The Seventh Victim (1943) *


Finished late Halloween Eve into Halloween morning with the final Lewton horror production, directed by Mark Robson, The Seventh Victim (1943), about a young woman trying to find her older sister in New York, encountering a sophisticated, privileged class cult of Greenwich village devil worshippers. In order to maintain their lifestyle/worship in secret, a rule or vow is taken by members that if one among them blabs to outsiders about their existence death is a result. While use of violence is deemed unnecessary, their tactic is to influence the lawbreaker to commit suicide. The security of their devil cult society is of great importance as you can see. With Kim Hunter debuting, her younger sister outsider in the urban setting searches diligently for Jacqueline, unsure where she's located. She meets Jacqueline's husband, a poet struggling with writer's block, and Jacqueline's psychiatrist (Lewton vet, Tom Conway) along the way, including a PI killed by her sister when they were closing in on her. Unique look at followers of Satan, dressed in fine tailored suits and evening gowns, revealed as rich and successful.
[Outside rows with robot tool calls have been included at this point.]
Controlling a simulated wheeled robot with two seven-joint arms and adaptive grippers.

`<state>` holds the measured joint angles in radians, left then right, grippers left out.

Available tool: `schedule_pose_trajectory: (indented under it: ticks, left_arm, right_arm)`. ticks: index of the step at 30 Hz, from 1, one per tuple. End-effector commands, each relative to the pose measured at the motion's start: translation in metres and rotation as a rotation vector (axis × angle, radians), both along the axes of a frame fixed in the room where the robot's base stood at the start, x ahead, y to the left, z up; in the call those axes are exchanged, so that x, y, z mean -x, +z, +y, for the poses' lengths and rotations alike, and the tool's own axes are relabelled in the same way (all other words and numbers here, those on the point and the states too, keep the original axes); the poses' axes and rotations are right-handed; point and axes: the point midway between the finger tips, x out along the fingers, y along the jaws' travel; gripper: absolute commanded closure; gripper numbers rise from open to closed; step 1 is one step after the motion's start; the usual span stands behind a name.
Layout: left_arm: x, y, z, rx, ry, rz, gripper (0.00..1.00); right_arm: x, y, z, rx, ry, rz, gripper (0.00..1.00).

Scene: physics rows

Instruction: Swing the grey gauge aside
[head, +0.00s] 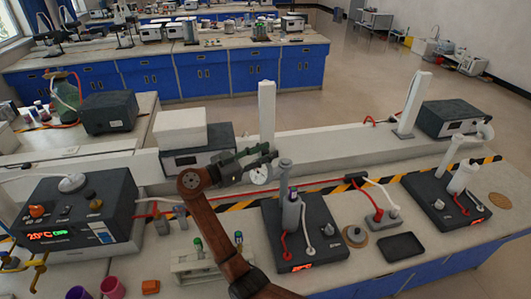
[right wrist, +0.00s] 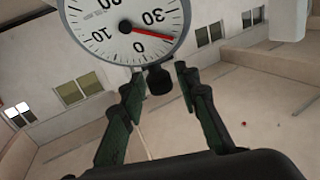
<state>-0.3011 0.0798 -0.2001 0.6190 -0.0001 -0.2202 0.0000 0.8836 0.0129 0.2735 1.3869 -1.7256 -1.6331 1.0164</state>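The grey gauge (head: 259,175) is a small round white dial beside the tall pale post in the head view. In the right wrist view the gauge (right wrist: 135,25) is large at the top, with a red needle and a grey rim. A dark knob or stem (right wrist: 158,80) hangs under its rim. My right gripper (head: 256,159) is right by the gauge. In the right wrist view its green fingers (right wrist: 160,82) stand apart on either side of the stem, with a gap at each side. What bears the gauge is hard to make out. My left gripper is out of view.
The tall pale post (head: 267,110) rises just behind the gauge. A dark instrument (head: 300,240) with upright cylinders and cables stands just right of my arm. A dark heater box (head: 75,210) is at left, and a white rack (head: 195,262) is in front.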

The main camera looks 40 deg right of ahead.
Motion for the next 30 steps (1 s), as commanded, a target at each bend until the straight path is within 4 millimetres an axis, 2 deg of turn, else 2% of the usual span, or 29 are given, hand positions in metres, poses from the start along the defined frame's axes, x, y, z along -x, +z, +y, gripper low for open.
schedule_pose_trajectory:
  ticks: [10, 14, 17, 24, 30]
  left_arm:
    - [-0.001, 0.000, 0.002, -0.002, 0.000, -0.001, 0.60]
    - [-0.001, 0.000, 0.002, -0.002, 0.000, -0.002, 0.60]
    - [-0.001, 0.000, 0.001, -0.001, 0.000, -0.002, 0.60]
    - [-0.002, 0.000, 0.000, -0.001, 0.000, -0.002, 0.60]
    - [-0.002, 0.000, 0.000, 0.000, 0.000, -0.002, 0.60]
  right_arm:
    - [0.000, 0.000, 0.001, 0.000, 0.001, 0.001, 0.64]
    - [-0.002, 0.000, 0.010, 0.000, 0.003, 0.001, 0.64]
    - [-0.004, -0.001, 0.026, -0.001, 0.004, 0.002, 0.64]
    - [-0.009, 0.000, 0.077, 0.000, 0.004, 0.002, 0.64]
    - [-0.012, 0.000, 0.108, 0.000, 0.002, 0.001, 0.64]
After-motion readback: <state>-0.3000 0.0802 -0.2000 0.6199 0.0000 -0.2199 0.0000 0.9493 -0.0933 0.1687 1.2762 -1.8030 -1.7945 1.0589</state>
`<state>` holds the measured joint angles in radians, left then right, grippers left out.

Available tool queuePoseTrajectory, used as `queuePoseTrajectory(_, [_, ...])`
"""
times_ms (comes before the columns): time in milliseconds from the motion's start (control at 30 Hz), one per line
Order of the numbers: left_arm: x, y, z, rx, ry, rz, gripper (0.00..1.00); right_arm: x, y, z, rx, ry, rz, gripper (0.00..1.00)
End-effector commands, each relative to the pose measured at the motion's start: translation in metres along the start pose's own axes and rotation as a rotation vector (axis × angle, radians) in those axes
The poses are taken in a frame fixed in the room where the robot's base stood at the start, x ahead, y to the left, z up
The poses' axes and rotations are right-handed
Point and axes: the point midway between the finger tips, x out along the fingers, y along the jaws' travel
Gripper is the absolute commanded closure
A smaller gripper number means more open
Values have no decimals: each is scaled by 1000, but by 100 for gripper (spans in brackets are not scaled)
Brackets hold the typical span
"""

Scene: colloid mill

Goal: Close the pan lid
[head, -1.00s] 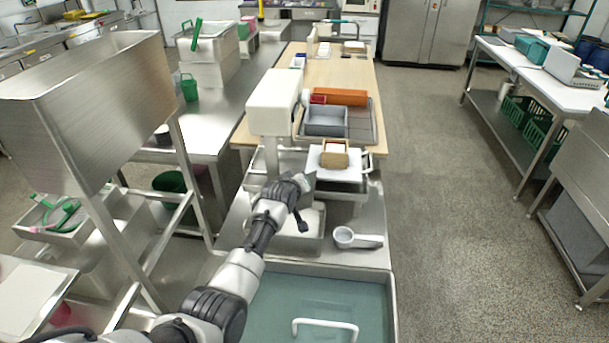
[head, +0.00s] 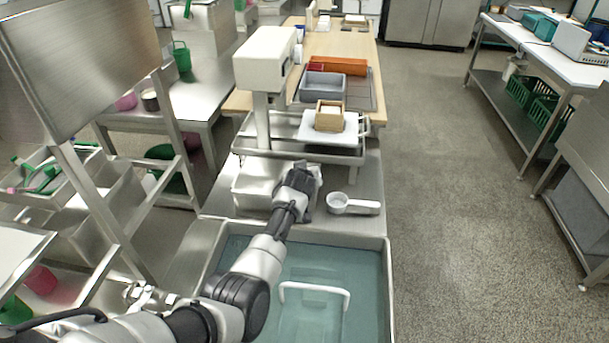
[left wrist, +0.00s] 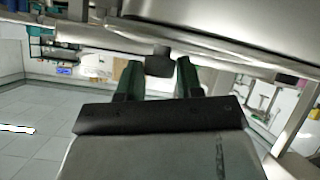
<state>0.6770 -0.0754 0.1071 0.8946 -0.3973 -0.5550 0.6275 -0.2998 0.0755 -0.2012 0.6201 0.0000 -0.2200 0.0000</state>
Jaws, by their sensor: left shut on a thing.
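A steel pan (head: 248,196) sits on the steel bench behind the teal basin. My left arm reaches over the basin to the pan's right part and hides some of it. My left gripper (head: 302,176) is there. In the left wrist view the left gripper (left wrist: 160,78) has its green-faced fingers on both sides of a dark knob (left wrist: 158,62). A broad steel surface (left wrist: 225,22) fills the top of that view; I cannot tell whether it is the lid. How far the lid is open is unclear. My right gripper is out of view.
A white scoop (head: 340,202) lies right of the pan. A teal basin (head: 228,262) with a white bar handle (head: 315,289) is in front. Behind stand a white scale head (head: 262,62) on a post and a wooden box (head: 329,115) on a white plate. The floor at right is clear.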

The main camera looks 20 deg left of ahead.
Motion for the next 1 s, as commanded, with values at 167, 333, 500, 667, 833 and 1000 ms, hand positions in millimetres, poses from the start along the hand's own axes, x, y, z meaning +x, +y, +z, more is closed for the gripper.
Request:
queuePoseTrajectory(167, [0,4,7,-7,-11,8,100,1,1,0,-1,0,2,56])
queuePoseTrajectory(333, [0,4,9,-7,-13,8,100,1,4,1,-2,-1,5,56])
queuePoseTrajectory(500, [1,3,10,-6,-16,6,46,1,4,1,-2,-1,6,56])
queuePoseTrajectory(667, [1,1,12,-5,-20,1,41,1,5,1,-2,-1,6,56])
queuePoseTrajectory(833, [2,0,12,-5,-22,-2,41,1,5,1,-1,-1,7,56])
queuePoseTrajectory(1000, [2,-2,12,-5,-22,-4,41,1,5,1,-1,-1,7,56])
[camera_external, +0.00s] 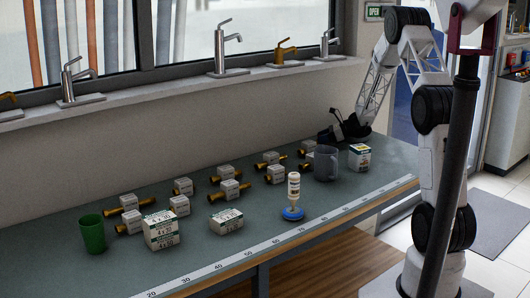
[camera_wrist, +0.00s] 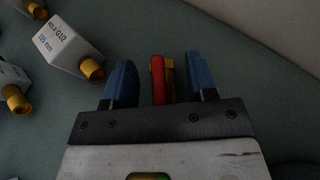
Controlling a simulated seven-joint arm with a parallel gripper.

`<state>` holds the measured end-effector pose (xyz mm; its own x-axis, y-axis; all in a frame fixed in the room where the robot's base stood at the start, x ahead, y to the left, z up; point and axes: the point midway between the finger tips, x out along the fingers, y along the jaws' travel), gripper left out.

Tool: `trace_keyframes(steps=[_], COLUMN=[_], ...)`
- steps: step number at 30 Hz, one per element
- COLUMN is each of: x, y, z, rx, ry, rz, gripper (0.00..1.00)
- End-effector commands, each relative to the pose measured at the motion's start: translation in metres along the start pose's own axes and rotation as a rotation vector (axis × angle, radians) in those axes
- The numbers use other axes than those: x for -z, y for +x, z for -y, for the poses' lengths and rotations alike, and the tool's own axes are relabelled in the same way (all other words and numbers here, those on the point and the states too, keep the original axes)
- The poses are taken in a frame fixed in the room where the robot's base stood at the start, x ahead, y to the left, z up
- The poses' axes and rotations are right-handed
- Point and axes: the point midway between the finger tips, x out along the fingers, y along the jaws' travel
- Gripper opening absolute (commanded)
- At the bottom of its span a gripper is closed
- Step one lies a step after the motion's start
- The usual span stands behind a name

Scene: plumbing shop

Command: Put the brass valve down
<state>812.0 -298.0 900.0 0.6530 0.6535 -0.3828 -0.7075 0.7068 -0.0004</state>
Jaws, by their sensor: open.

And their willingness to send an assassin out to execute Jacqueline shows just how desperate they are to keep their society hidden. Much like Cat People and other Lewton goodies, the urban streets at the darkest night, empty and foreboding, have women walking the sidewalks not exactly sure if they are alone. Jacqueline's fatalistic, tragic character was doomed to meet a grin fate while her younger sister finds a kindergarten teaching job and love. This is famous for the shower intrusion where Hunter is interrupted while bathing by one of the cult, threatening her. Also notable by scholars for its potential homosexual relationship as Jacqueline's "former employee" (Isabel Jewel) begs for her to be spared as the cult members persist in a voluntary suicide. This deserves so much better a write-up, and there are layers, characterizations, and content just dying for further analyses and deep thought, so I look forward to future viewings of this gem. It doesn't get the glow necessarily as others Lewton productions, but The Seventh Victim, just the same, deserves the very praise its later re-evaluation merited it.